▸ STATED TASK
Copy every line from the data below in which the string "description" can be found.

begin

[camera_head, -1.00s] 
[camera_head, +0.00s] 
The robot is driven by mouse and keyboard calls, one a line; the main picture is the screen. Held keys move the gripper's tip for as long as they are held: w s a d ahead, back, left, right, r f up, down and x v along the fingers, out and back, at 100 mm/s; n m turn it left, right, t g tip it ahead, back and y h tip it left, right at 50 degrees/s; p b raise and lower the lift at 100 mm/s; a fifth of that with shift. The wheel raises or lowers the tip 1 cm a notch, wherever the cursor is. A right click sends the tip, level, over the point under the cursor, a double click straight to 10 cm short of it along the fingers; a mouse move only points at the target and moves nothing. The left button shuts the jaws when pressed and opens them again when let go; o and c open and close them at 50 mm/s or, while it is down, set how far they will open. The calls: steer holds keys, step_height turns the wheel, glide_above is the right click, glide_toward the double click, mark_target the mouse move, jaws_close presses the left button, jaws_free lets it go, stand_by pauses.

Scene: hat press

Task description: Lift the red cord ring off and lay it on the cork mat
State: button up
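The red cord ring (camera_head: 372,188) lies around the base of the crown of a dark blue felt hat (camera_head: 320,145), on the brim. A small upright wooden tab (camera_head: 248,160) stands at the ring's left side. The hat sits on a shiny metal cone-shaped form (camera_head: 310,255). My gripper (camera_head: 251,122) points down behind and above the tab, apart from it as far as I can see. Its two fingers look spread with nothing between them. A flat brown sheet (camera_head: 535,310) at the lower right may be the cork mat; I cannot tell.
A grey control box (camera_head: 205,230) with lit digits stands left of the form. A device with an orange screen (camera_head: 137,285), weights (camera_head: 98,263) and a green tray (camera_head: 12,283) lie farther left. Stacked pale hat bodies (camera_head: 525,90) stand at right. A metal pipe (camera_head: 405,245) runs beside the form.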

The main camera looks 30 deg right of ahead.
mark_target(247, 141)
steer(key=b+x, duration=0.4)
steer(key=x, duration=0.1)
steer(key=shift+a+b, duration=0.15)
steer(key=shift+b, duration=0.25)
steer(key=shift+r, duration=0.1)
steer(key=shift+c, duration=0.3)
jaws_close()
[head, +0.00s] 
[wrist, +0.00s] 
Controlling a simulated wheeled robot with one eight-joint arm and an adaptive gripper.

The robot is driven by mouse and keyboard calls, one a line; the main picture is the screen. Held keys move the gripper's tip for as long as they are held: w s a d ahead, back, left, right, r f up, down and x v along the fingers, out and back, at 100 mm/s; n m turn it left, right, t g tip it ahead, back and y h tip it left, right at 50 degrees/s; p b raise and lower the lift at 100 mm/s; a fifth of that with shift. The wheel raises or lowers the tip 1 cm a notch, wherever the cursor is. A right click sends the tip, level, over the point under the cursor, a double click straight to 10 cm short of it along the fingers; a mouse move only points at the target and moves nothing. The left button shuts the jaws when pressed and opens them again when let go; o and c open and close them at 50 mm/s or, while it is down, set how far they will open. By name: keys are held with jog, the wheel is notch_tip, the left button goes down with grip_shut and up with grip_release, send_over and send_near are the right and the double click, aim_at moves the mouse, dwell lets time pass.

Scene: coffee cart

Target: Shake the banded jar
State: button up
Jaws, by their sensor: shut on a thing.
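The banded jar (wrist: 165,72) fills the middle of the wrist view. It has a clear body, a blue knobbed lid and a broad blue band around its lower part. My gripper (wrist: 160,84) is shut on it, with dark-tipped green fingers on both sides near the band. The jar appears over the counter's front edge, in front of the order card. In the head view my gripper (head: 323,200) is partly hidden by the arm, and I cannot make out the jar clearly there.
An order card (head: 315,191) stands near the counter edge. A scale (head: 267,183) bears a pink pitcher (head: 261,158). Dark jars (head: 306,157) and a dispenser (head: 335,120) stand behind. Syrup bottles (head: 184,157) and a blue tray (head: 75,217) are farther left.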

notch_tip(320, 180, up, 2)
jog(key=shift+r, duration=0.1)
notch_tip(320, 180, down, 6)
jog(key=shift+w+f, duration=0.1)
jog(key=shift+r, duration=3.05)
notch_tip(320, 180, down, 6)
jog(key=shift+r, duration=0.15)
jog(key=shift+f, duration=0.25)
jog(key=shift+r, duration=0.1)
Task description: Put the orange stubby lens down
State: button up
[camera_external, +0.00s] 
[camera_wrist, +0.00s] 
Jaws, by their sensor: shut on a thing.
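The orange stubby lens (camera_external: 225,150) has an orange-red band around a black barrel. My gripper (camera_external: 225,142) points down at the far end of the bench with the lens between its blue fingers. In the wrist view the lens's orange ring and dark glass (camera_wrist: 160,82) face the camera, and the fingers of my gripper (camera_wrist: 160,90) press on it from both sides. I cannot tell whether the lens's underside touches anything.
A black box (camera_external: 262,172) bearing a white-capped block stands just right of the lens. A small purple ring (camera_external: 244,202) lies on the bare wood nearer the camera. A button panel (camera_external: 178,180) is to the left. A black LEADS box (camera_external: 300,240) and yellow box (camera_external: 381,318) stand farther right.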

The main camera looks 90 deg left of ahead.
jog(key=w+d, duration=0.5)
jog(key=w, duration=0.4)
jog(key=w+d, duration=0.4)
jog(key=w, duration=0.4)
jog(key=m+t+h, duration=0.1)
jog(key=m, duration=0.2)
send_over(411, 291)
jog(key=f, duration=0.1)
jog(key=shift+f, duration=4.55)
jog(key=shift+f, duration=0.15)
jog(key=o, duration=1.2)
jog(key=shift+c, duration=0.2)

end

▸ REPLY TO THE EXERCISE
Task description: Lift the red cord ring off and lay it on the cork mat
Task description: Put the orange stubby lens down

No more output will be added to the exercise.